— START OF Supplied material —

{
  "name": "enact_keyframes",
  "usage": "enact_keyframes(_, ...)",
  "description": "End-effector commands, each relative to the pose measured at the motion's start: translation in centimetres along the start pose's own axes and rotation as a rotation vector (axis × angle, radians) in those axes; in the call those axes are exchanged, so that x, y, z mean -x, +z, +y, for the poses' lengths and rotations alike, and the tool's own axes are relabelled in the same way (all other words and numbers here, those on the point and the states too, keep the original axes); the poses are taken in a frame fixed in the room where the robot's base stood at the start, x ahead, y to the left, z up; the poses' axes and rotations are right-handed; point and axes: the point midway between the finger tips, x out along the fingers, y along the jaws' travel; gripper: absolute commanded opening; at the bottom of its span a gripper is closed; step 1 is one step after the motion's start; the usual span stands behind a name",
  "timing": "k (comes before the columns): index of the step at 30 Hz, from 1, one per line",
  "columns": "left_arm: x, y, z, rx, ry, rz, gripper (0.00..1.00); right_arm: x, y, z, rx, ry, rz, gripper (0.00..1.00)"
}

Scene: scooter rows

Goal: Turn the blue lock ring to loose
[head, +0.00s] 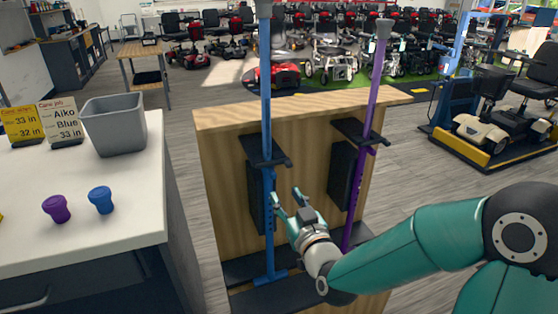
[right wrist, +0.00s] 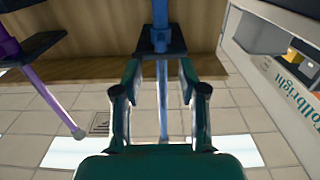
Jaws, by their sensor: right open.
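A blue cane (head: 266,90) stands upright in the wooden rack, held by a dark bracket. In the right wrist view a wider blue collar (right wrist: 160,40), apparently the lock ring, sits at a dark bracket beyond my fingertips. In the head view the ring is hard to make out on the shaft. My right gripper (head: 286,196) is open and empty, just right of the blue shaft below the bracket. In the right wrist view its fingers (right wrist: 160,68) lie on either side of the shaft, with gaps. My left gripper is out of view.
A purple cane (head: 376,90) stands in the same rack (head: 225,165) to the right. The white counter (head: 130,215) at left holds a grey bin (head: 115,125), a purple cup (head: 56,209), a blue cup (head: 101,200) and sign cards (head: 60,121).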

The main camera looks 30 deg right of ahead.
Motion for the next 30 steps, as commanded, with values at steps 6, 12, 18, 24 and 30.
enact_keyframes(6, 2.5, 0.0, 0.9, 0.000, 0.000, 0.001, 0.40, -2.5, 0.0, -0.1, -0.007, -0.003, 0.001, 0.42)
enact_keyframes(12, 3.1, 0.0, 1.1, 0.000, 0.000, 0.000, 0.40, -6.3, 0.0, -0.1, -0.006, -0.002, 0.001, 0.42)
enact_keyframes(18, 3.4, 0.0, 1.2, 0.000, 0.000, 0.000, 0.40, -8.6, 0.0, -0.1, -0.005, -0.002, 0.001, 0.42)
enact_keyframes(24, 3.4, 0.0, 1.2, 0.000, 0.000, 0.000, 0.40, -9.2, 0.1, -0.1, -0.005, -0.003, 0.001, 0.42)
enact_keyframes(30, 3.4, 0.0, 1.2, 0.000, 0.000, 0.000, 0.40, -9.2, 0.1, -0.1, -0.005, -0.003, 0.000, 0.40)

— END OF Supplied material —
— START OF Supplied material —

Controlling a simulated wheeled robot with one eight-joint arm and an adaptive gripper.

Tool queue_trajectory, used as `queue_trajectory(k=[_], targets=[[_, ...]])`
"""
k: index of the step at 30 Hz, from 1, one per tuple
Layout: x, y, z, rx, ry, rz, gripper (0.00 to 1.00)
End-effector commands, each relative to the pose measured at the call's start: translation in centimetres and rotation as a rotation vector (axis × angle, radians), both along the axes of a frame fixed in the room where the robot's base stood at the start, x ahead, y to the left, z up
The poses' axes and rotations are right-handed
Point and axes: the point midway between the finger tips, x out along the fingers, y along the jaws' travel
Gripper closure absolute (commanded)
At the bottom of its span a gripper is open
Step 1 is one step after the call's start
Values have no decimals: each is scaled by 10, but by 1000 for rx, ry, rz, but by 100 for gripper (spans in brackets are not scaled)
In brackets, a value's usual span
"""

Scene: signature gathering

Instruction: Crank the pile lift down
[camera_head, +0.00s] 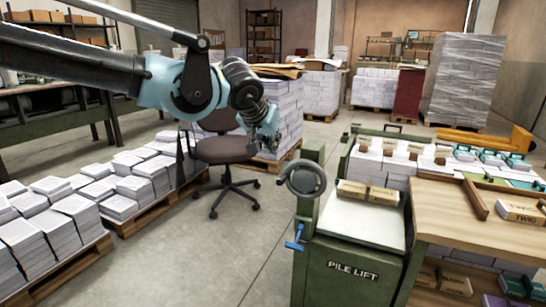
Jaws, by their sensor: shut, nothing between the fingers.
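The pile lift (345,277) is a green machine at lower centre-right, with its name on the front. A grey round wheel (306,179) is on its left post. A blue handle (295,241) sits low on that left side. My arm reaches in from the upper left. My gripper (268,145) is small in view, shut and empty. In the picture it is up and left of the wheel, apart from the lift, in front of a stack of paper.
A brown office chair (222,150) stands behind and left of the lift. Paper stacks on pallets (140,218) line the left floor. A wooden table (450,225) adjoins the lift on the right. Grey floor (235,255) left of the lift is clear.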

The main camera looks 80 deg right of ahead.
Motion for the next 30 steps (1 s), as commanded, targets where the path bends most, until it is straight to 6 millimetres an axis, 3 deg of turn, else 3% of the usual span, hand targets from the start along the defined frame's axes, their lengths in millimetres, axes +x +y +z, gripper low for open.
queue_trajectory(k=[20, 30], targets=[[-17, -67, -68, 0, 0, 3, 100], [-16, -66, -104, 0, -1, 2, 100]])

— END OF Supplied material —

◆ **Description of the task**
Scan the listing above. Collect all lines with the word "Scene".

◆ **Correct output**
Scene: scooter rows
Scene: signature gathering

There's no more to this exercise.